Un climat de désinvolture dans les rangs inférieurs de l’armée, et le manque d’intérêt de ces derniers pour les contextes politiques immédiats qui attirent l’attention du monde entier, comme ce fut le cas pour la famine à Gaza. Les décisions des grades inférieurs ont conduit, par exemple, à l’attaque mortelle contre les employés de la World Central Kitchen le 2 avril, et aux tirs de chars des FDI, le 29 février, contre des « suspects » qui se trouvaient parmi les centaines d’habitants affamés qui attendaient un convoi d’aide et qui s’étaient précipités vers les camions de nourriture.
• Un climat généralisé d’ignorance des faits à l’échelle d’Israël. Sous le couvert de mots neutres tels que « évacuation des résidents », « Tsahal opère » et « zone humanitaire », la réalité des campements de tentes sans infrastructure ni protection contre les risques naturels et les bombes est totalement absente de la conscience des Israéliens.
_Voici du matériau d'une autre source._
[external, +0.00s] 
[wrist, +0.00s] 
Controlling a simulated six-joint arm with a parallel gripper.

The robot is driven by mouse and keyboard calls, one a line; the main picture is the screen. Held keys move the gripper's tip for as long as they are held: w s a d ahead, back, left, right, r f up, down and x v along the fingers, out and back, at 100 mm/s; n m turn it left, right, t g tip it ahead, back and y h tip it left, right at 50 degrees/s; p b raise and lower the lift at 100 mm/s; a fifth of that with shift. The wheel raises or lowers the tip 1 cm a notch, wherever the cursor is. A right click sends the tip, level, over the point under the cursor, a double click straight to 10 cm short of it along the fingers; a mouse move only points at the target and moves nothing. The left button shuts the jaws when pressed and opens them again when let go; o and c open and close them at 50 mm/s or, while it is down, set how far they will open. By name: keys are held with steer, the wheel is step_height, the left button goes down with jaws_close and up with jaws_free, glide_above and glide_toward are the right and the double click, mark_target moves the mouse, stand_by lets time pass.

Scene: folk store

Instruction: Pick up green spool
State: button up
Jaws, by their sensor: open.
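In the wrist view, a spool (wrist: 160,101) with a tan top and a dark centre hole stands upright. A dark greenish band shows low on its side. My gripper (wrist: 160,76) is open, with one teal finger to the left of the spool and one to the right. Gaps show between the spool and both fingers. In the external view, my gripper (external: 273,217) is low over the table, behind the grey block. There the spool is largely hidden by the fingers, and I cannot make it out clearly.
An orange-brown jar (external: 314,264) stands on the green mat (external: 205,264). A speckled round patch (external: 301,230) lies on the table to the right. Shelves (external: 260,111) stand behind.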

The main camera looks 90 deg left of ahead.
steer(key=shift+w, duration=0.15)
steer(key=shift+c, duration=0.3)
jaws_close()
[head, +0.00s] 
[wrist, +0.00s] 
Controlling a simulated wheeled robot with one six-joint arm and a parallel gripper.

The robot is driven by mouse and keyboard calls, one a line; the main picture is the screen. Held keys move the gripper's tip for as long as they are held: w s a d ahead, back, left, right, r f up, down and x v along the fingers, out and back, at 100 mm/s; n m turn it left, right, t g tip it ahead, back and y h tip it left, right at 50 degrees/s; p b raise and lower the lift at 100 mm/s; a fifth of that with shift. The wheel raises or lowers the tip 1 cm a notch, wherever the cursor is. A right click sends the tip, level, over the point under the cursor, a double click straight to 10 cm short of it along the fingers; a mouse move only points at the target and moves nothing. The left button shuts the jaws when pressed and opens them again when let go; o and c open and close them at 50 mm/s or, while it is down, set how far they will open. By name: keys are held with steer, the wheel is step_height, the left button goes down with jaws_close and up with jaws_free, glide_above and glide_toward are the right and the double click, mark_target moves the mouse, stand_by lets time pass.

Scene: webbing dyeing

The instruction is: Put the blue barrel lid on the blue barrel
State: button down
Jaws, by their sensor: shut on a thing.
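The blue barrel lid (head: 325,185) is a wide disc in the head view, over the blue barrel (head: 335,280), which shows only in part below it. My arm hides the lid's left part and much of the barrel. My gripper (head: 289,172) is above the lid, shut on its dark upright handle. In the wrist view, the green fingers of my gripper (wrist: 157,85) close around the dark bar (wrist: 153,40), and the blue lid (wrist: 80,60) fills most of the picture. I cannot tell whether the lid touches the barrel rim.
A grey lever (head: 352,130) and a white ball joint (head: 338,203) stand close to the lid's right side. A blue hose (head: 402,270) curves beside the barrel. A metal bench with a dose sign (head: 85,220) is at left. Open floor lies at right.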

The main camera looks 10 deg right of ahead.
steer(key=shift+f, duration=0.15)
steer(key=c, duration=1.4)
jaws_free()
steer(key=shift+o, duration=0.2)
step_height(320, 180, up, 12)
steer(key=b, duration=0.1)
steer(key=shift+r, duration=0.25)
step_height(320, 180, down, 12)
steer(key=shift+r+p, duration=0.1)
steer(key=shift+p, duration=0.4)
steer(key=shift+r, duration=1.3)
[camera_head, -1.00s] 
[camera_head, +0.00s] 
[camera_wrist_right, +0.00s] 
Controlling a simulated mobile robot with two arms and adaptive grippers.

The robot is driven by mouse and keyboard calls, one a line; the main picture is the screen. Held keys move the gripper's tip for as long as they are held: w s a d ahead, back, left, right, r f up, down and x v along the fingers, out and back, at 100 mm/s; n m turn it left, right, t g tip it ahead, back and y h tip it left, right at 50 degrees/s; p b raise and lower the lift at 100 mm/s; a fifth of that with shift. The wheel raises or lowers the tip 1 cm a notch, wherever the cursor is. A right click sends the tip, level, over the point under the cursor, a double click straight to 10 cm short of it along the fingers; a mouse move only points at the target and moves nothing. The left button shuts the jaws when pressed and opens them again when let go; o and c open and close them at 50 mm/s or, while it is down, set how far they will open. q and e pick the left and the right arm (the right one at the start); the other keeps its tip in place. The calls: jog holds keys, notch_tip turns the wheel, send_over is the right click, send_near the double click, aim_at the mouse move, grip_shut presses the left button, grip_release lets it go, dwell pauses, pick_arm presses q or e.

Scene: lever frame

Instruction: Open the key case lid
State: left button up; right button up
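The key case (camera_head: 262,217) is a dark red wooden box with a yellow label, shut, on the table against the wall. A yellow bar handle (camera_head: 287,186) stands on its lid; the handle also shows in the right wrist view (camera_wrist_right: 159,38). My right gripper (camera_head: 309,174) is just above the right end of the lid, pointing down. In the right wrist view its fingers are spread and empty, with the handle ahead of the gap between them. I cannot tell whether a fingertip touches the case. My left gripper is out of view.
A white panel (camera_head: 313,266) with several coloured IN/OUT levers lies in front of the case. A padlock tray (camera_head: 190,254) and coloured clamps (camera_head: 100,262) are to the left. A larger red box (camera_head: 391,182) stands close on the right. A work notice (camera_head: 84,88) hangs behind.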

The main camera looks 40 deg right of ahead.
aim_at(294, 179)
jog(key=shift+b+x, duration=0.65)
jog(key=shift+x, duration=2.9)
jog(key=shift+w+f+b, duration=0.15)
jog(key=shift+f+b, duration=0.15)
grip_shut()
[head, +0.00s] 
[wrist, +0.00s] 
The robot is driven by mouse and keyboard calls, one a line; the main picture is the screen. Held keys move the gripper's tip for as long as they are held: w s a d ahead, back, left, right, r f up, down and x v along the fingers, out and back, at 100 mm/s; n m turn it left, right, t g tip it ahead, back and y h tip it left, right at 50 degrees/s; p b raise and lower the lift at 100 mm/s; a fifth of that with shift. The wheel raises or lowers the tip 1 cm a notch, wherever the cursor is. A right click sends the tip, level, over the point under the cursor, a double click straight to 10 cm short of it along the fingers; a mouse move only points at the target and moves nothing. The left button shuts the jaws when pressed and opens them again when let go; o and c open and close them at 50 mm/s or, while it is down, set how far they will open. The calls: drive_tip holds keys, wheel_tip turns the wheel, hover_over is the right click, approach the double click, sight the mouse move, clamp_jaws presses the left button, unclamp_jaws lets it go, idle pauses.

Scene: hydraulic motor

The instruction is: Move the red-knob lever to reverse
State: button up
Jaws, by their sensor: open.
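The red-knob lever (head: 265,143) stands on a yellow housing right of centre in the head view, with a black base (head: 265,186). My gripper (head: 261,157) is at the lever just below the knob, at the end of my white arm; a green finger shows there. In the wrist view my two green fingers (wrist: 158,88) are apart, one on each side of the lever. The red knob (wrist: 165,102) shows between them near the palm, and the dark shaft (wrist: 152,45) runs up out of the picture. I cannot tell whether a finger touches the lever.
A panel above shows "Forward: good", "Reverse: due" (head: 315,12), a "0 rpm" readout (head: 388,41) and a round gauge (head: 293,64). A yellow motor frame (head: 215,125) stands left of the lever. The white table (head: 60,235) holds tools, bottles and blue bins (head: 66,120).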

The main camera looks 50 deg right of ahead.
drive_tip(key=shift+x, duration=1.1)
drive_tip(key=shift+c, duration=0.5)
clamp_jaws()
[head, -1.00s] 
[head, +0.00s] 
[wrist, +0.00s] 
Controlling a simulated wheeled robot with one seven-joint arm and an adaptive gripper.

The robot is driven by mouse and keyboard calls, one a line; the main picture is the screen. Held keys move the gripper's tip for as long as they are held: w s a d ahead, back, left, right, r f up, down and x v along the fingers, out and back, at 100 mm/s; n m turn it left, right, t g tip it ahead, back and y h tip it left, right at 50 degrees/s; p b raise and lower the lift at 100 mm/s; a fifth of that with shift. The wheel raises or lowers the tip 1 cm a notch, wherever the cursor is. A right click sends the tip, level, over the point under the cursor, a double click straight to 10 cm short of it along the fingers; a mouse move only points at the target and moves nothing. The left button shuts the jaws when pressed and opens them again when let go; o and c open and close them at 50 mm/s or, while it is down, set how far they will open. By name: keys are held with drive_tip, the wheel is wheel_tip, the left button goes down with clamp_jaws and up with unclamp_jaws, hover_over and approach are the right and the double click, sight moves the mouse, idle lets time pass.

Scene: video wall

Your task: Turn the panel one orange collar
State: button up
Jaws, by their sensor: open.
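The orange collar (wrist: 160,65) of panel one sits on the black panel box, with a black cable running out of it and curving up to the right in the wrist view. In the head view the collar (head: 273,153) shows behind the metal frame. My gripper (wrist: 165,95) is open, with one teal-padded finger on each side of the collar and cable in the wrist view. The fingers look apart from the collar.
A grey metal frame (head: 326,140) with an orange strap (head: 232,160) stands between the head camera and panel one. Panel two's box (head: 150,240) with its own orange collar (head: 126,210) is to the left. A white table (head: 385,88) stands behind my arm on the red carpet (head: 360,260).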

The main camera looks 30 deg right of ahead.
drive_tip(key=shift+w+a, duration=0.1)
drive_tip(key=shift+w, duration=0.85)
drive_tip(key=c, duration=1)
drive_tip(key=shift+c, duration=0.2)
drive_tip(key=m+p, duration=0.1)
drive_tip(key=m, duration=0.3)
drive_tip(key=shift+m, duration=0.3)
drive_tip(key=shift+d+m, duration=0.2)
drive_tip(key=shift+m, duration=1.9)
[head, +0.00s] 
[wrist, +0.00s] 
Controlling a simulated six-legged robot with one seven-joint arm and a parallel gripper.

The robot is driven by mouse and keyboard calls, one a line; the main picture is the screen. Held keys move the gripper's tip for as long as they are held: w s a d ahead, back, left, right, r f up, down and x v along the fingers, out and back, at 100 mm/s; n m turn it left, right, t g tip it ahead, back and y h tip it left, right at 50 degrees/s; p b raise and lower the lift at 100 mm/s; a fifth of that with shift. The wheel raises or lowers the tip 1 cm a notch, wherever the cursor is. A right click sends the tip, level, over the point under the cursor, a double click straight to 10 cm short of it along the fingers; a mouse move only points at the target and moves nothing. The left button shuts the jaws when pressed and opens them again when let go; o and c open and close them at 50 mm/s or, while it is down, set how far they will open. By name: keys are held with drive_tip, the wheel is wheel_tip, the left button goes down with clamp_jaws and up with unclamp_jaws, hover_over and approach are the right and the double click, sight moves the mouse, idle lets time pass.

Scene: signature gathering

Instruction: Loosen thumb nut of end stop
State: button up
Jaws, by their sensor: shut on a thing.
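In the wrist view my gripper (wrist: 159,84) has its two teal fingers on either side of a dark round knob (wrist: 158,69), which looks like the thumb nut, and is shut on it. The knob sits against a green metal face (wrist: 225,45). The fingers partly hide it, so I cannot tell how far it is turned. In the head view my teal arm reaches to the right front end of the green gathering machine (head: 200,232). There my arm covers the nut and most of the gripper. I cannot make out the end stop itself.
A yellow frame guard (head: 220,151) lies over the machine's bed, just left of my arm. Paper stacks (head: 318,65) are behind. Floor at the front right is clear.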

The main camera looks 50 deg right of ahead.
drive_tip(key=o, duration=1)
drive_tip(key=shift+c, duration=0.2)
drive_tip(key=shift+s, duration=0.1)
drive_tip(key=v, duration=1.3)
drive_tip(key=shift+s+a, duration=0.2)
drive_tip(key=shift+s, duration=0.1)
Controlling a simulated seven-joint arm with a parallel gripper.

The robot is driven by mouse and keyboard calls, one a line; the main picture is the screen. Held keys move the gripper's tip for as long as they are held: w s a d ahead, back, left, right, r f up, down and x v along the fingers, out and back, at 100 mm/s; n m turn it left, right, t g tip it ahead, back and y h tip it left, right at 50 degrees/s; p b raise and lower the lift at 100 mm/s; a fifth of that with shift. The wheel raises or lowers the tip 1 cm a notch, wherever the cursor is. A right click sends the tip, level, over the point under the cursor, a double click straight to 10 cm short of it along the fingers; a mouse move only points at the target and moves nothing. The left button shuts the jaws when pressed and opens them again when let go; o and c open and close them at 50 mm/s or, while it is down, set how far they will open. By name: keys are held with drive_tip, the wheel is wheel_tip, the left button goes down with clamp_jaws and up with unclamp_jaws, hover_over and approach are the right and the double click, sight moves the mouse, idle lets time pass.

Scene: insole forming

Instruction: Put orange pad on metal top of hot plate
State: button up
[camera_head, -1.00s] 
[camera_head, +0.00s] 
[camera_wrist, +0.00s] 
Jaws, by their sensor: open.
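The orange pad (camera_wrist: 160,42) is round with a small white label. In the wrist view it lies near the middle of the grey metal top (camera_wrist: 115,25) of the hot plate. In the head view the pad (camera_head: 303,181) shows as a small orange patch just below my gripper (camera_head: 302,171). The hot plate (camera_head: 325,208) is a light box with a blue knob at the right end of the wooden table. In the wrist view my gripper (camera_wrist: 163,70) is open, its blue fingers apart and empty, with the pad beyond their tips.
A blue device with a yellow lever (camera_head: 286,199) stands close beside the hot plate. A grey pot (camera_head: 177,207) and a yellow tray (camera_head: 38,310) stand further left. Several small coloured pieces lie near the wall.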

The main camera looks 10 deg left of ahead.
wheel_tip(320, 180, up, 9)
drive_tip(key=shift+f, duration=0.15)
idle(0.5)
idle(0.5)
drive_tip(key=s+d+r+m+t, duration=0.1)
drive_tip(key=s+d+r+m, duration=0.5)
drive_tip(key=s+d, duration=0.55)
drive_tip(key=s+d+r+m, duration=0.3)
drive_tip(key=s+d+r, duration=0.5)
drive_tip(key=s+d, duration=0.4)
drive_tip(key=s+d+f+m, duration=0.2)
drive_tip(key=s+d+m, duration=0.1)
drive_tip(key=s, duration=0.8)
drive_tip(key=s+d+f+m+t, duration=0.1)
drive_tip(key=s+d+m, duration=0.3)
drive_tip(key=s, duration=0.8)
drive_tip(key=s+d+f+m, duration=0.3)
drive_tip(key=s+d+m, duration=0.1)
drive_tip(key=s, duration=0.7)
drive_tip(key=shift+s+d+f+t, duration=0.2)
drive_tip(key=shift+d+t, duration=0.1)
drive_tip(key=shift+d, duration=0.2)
Même divers experts en balistique ne prennent pas, apparemment du moins, la peine de calculer le risque qu’un missile frappe les zones civiles adjacentes.
• Une déshumanisation extrême des Palestiniens auprès de larges pans de la population israélienne et des soldats de Tsahal. Le mépris du droit des Palestiniens à vivre et de leur droit à une vie décente et digne est tombé ces dernières années – et pas seulement depuis le 7 octobre – à un nadir que nous n’avons jamais connu. Ce processus, conscient ou inconscient, volontaire et sincère ou non, a depuis longtemps imprégné les échelons professionnels du ministère de la Justice, les centres de crise de Tsahal et les quartiers généraux de l’armée.